[START OF Records provided]
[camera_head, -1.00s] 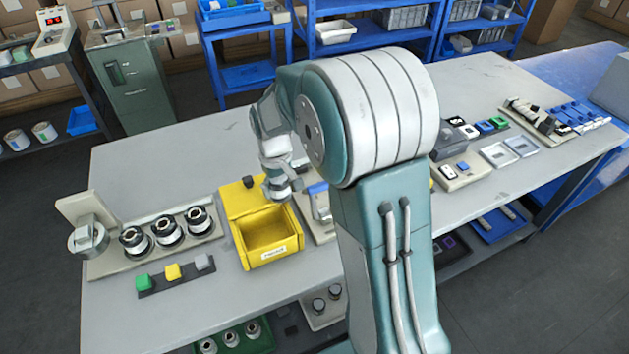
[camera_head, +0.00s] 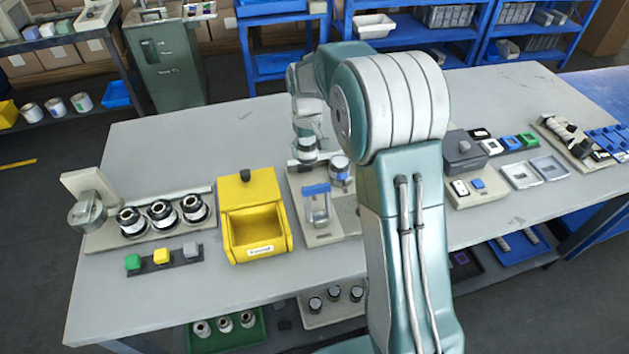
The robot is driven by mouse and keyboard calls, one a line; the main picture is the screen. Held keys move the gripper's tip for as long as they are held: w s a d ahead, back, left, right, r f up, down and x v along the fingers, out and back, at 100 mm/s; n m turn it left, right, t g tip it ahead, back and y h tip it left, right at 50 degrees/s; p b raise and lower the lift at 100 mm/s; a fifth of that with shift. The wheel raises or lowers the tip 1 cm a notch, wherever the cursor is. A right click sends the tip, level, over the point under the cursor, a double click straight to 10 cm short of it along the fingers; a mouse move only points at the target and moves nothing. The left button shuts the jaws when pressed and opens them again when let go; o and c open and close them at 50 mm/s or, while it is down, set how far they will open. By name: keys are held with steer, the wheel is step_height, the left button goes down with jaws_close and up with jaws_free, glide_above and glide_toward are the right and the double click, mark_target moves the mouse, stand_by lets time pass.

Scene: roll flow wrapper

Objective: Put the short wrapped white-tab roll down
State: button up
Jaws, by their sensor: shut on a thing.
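My gripper (camera_head: 304,158) points down over the back left of the beige fixture with the blue-topped frame (camera_head: 318,205). It is shut on something small at its tips, taken as the short wrapped white-tab roll; the roll's wrap and white tab cannot be made out at this size. Whether it touches the fixture I cannot tell. A grey metal cylinder (camera_head: 340,171) stands on the fixture just right of my gripper. My own arm hides the fixture's right side.
A yellow bin (camera_head: 256,247) is left of the fixture. Several dark-and-white rolls (camera_head: 162,214) stand on a rack further left, behind green, yellow and grey blocks (camera_head: 163,256). Small devices (camera_head: 476,187) stand right of my arm. The table's back left (camera_head: 215,150) is clear.

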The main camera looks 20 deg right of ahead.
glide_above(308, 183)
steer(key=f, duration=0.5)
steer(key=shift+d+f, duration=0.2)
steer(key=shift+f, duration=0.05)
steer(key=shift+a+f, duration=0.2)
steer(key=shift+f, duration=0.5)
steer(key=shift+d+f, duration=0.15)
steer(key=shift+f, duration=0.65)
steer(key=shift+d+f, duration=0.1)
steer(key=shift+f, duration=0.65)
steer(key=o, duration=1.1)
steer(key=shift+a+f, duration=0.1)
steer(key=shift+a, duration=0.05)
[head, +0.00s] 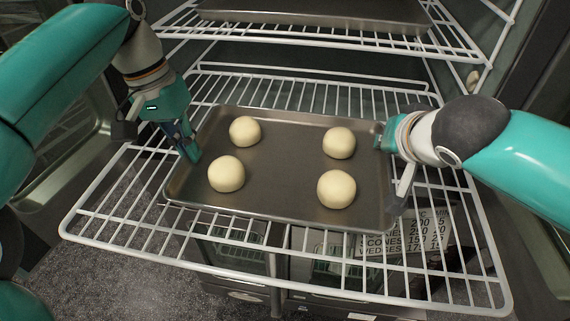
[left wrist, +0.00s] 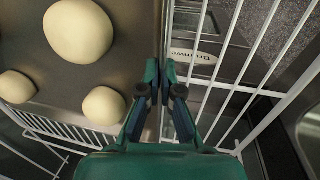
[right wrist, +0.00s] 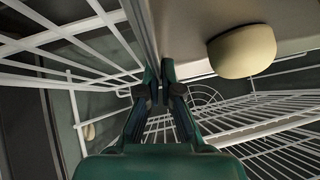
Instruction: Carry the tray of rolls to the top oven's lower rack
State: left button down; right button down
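The grey metal tray (head: 285,185) holds several pale round rolls, two at the left (head: 227,174) and two at the right (head: 337,189). It lies over the pulled-out lower wire rack (head: 130,215), slightly turned; I cannot tell whether its whole underside touches the wires. My left gripper (head: 190,150) is at the tray's left rim; in the left wrist view its fingers (left wrist: 165,75) close on the rim. My right gripper (head: 382,138) is at the right rim; in the right wrist view its fingers (right wrist: 163,80) close on the rim, partly hidden.
An upper wire rack (head: 340,38) with another dark tray (head: 320,12) sits above and behind. The oven's side walls stand close on both sides. A card with printed words and numbers (head: 405,238) shows below the rack. Bare rack lies in front of and behind the tray.

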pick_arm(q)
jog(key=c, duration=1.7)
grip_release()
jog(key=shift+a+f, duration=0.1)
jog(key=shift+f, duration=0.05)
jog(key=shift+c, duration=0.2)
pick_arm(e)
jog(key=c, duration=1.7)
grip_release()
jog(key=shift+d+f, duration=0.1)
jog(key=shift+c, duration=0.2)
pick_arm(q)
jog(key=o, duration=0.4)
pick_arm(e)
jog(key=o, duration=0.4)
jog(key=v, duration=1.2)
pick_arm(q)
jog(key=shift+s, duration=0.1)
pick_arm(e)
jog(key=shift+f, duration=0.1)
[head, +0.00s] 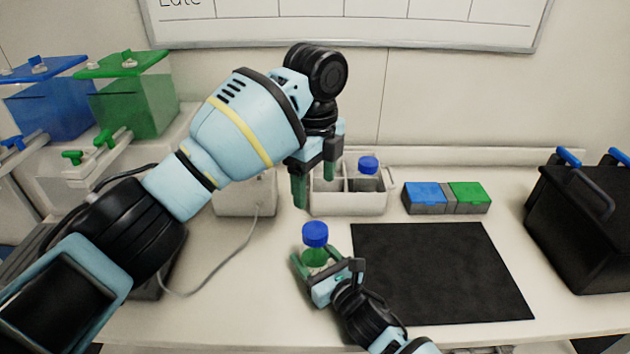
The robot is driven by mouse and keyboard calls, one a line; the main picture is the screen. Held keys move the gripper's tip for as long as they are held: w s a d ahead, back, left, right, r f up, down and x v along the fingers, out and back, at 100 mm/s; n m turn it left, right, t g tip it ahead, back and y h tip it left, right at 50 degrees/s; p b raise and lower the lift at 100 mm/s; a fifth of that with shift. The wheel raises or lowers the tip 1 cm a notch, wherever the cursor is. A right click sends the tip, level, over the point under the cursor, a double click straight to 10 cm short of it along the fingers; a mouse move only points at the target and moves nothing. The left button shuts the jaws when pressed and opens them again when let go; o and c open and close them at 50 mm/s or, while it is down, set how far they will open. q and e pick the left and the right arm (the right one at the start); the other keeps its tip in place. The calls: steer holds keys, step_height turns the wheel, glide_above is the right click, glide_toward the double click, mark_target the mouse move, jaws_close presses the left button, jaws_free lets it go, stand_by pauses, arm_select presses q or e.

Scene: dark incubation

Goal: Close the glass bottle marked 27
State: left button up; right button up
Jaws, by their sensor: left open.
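My left gripper (314,182) is open and empty, fingers pointing down, above and behind the bottle in the picture, in front of the white rack. It is apart from the cap.
A white divided rack (348,204) at the back holds another blue-capped bottle (368,168). Blue and green boxes (447,197) stand right of it. A black mat (440,270) lies clear, with a black container (580,225) beyond. A grey cable (225,262) crosses the bench.

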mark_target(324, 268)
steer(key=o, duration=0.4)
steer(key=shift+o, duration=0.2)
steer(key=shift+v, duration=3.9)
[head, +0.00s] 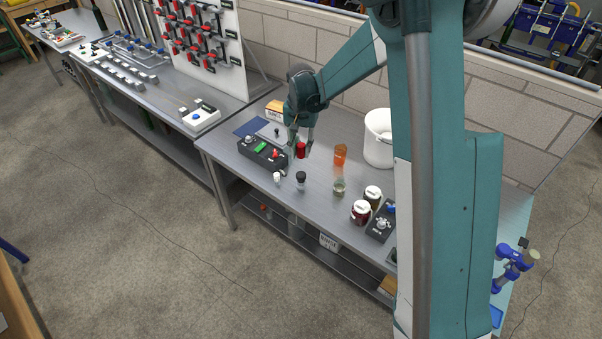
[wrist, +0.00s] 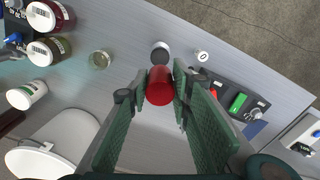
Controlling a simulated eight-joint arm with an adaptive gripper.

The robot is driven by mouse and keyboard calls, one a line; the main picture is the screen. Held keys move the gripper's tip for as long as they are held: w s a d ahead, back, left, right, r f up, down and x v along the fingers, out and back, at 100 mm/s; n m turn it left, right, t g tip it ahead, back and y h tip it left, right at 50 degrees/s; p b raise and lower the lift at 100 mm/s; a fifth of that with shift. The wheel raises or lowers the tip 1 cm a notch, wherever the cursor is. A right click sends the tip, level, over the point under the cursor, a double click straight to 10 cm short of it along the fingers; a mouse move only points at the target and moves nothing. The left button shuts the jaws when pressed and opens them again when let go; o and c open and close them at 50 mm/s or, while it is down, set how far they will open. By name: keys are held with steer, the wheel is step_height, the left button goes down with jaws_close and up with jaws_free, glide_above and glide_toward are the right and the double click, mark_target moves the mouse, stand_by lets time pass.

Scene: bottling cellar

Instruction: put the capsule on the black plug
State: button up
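A red capsule (head: 301,150) hangs between the fingertips of my gripper (head: 301,139), above the bench. In the wrist view the capsule (wrist: 160,86) sits between both fingers of the gripper (wrist: 160,92), which appear closed against its sides. The black plug (head: 301,175) stands upright on the bench, in front of the capsule and below it in the head view. In the wrist view the black plug (wrist: 160,48) shows just beyond the capsule, apart from it, partly covered at its near side. The capsule's underside is hidden.
A small white-topped piece (head: 277,178) stands left of the plug. A black control box (head: 262,154) is further left.

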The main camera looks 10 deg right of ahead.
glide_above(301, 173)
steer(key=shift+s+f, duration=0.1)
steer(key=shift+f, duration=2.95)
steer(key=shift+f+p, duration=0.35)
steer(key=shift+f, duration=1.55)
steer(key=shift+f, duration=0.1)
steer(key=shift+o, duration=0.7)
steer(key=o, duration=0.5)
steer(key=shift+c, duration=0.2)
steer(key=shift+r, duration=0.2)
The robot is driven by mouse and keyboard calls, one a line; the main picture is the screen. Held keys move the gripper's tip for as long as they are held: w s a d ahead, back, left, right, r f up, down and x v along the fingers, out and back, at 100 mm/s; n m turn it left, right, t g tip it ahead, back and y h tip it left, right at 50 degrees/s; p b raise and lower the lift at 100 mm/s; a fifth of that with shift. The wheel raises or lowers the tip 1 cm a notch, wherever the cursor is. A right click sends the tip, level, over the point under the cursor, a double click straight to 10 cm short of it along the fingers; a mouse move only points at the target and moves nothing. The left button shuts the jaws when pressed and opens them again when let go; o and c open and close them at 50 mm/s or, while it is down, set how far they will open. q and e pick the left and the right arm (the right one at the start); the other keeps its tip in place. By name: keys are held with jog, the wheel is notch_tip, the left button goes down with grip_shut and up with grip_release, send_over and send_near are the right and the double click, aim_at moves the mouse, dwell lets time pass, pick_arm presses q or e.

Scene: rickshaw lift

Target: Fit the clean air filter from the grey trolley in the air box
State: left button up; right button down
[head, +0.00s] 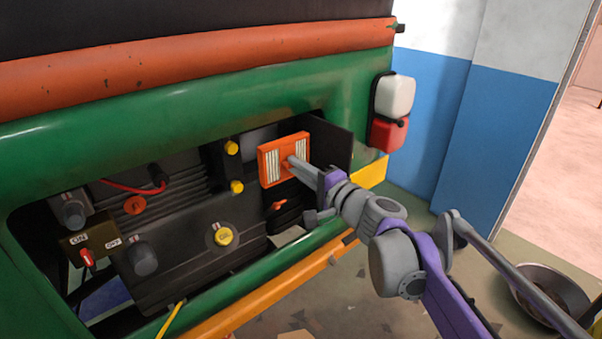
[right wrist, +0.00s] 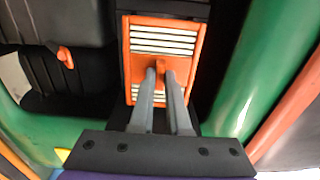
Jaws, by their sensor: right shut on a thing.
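The air filter (head: 269,167) has an orange frame with white pleats. It is upright at the right end of the engine bay, and fills the middle of the right wrist view (right wrist: 136,38). My right gripper (head: 290,162) is shut on the orange tab at its centre; the fingers also show in the right wrist view (right wrist: 163,78). The filter covers most of the dark air box behind it, so I cannot tell whether it is seated or just in front. A dark open panel (head: 332,143) stands to its right. My left gripper and the grey trolley are out of view.
An orange latch (head: 279,205) sits below the filter. Yellow caps (head: 236,187) are close on its left. The green body rim (head: 340,222) surrounds the bay. A round pan (head: 548,290) lies on the floor.

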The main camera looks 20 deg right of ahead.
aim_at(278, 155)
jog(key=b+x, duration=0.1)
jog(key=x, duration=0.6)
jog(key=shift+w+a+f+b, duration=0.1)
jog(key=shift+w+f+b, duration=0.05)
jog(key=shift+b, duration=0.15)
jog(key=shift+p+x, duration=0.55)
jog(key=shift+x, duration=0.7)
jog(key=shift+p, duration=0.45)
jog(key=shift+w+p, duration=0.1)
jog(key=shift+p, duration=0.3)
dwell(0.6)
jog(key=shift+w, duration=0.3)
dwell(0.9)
[END OF Records provided]
Stated problem: Of the lines above, quote exactly those from the one with "State: left button up; right button up" through the one with "Instruction: put the", ends included; pictures stay out.

Solution to the problem:
State: left button up; right button up
Jaws, by their sensor: left open.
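My left gripper (314,182) is open and empty, fingers pointing down, above and behind the bottle in the picture, in front of the white rack. It is apart from the cap.
A white divided rack (348,204) at the back holds another blue-capped bottle (368,168). Blue and green boxes (447,197) stand right of it. A black mat (440,270) lies clear, with a black container (580,225) beyond. A grey cable (225,262) crosses the bench.

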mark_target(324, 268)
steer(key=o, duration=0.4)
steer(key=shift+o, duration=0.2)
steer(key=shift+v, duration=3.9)
[head, +0.00s] 
[wrist, +0.00s] 
Controlling a simulated eight-joint arm with an adaptive gripper.

The robot is driven by mouse and keyboard calls, one a line; the main picture is the screen. Held keys move the gripper's tip for as long as they are held: w s a d ahead, back, left, right, r f up, down and x v along the fingers, out and back, at 100 mm/s; n m turn it left, right, t g tip it ahead, back and y h tip it left, right at 50 degrees/s; p b raise and lower the lift at 100 mm/s; a fifth of that with shift. The wheel raises or lowers the tip 1 cm a notch, wherever the cursor is. A right click sends the tip, level, over the point under the cursor, a double click straight to 10 cm short of it along the fingers; a mouse move only points at the target and moves nothing. The left button shuts the jaws when pressed and opens them again when let go; o and c open and close them at 50 mm/s or, while it is down, set how far they will open. By name: keys are held with steer, the wheel is step_height, the left button goes down with jaws_close and up with jaws_free, glide_above and glide_toward are the right and the double click, mark_target moves the mouse, stand_by lets time pass.

Scene: bottling cellar

Instruction: put the capsule on the black plug

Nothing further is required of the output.